There was a recent comment in the ARPLAN Blog, where Bogumil provided some additional background information on the subject of the latest post at the beginning this month. For those who do not know or cannot recall, April’s ARPLAN post was about Richard Scheringer, a Reichswehr artillery officer, joining the KPD after being disillusioned with the Hitlerists running the NSDAP.
Someone else commented on that post to ask Bogumil if he knew anything else about Scheringer. It turns out that Scheringer had a colorful history that reflected the sentiments of those who saw in the KPD and Marxism-Leninism as the German Reich’s chance to become a European great power. What is notable is that Scheringer, despite his sympathies to Marxism-Leninism, did not defect to the Soviet Union when he fought on the Eastern Front during the Second World War. While one could argue that Scheringer’s sympathies were either temporary or insincere, I am convinced that this is evidence to justify why, if the German Reich did become a Marxist-Leninist regime, something comparable to the Sino-Soviet Dispute would happen between the German-speaking world and the Soviet Union.
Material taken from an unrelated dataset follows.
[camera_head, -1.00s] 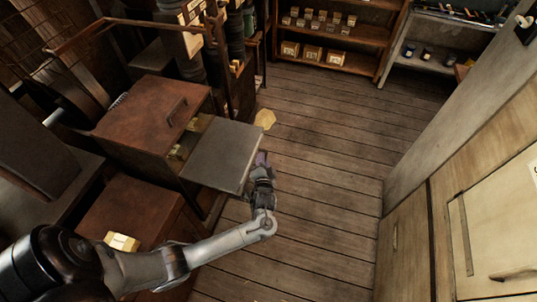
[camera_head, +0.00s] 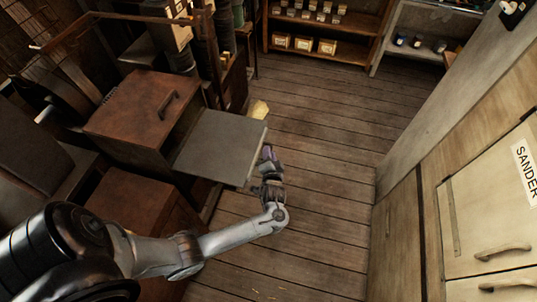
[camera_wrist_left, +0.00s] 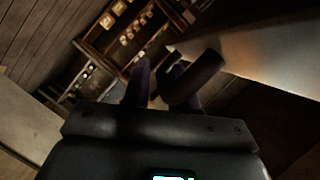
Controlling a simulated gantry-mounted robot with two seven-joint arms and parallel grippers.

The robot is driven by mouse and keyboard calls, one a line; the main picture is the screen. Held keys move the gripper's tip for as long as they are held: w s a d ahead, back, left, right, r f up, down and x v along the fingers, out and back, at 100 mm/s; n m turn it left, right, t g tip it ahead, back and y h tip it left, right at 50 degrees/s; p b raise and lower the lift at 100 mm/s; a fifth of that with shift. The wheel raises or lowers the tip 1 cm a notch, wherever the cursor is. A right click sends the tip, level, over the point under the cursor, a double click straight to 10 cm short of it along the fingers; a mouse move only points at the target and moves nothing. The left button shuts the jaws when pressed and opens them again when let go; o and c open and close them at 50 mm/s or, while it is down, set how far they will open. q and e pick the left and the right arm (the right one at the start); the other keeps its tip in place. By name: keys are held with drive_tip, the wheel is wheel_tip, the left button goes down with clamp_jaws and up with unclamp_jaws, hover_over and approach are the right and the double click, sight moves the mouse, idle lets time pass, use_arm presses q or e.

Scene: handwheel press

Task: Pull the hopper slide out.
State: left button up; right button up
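The hopper slide (camera_head: 220,145) is a flat grey plate sticking out to the right from the brown metal box (camera_head: 135,118). My left gripper (camera_head: 268,154) is just beyond the slide's outer edge, with its purple fingers upright. In the left wrist view the two fingers (camera_wrist_left: 158,80) stand apart with background showing between them. A thick dark curved handle (camera_wrist_left: 200,78) crosses in front of the right finger, at the edge of a pale plate. Whether they touch cannot be told. My right gripper is not in view.
A second brown cabinet (camera_head: 130,215) stands below the box. A yellow item (camera_head: 260,108) lies behind the slide's far corner. Pale cabinets (camera_head: 490,215) line the right side, and a wooden shelf (camera_head: 320,50) stands at the back. The plank floor (camera_head: 320,150) between is clear.

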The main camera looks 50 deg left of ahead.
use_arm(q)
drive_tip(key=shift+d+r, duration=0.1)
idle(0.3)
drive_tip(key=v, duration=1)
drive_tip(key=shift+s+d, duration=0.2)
The following are my statements in response to Bogumil’s last comment:
Bogumil,
That is an interesting find. I did not expect Richard Scheringer to have such a colorful history, both before and after 1945. Yes, it goes to show that there was a fusion of political-economic ideas in the German Reich, where new ideologies were being recreated out of old ones and old ones finding new purposes for themselves. Something tells that loyalty to the German Reich and loyalty to the Hitlerists are two different things insofar as the reign of the latter was not guaranteed to last.